My granddaughter is a high school senior. She will be attending the University of Wisconsin, Madison next fall and has, like seniors everywhere, “checked out.”
Last week she sent my daughter this picture of one of her classes. The teacher abandoned his lesson plan and she spent the hour on her phone.
I should add that she attends Marjory Stoneman Douglas High School in Parkland, Florida, site of a mass shooting on February 14. They lost two weeks following the shooting, went back half days for several days and only started full days after almost three weeks. After a horrific period of funerals and vigils, they got used to simply hanging out with each other and having no homework. And their spring break starts in a week! This disruption to their routine has only compounded the challenge of getting her to take this semester seriously.
Hers is not the first generation to experience “senioritis.” I loved high school and was an excellent student. But I attended the High School of Music and Art which was then located in the City College campus and cutting classes to hang out there was far more enticing than Trigonometry. (M&A has since relocated to near Lincoln Center, which must be even more of a temptation to the current students.)
I never would have dreamed of not showing up at school to have attendance taken, although before computers it was relatively easy to have a classmate intercept the postcard home. (Just like my children intercepted the voice mails because they got home before I did.) I remember leaving through the back doors and slipping in pieces of paper so they wouldn’t lock. One of our teachers went around removing the pieces of paper and someone followed him to put them back.
One Sunday afternoon in the spring of my older daughter’s senior year I got a phone call from her physics teacher informing me that he was going to fail her for lack of attendance. Since she left for school on time every morning I was shocked. I asked the teacher about her grades and he said they were the best in the class. She showed up for every exam and aced them all. Therefore, I told him, she clearly didn’t need to attend class since she got what she needed from the book (an early commitment to competency-based learning?). And then I grounded her. She was also failing gym, her other early morning class, which in NY State meant she would not get a H.S. diploma. Already accepted to NYU with a significant scholarship, she didn’t much care, but I did. To make up the classes they made her go every morning and walk around the track. Truly punitive and with no pretense of learning, but I’m not sure that was a bad thing at the time. Ask my children how often I intoned “actions have consequences.”

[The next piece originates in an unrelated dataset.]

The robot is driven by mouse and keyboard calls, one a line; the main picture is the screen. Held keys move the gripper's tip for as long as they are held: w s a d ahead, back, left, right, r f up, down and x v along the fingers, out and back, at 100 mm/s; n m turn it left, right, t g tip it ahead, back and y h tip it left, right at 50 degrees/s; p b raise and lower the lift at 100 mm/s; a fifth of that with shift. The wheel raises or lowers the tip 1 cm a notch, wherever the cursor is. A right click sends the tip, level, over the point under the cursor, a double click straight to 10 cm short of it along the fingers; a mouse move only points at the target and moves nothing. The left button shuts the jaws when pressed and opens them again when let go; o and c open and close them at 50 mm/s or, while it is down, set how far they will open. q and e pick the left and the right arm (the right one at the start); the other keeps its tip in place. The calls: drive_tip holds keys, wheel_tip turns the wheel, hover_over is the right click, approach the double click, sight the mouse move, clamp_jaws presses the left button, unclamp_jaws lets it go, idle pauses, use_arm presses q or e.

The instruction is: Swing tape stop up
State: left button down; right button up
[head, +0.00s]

So, the question is, what should my daughter and son-in-law tell my granddaughter? She can’t cut during the day because attendance is taken every period and a message automatically forwarded to my daughter’s phone. She wants to simply skip days. I lean toward “even a bad rule is a rule.” Yes, she must go to school. She must pay her dues before moving on to having autonomy at college (which she doesn’t yet realize is a mixed blessing), but now, as a high school senior, she doesn’t get to choose.
Luckily, I get to go home and leave the tough decisions to my children.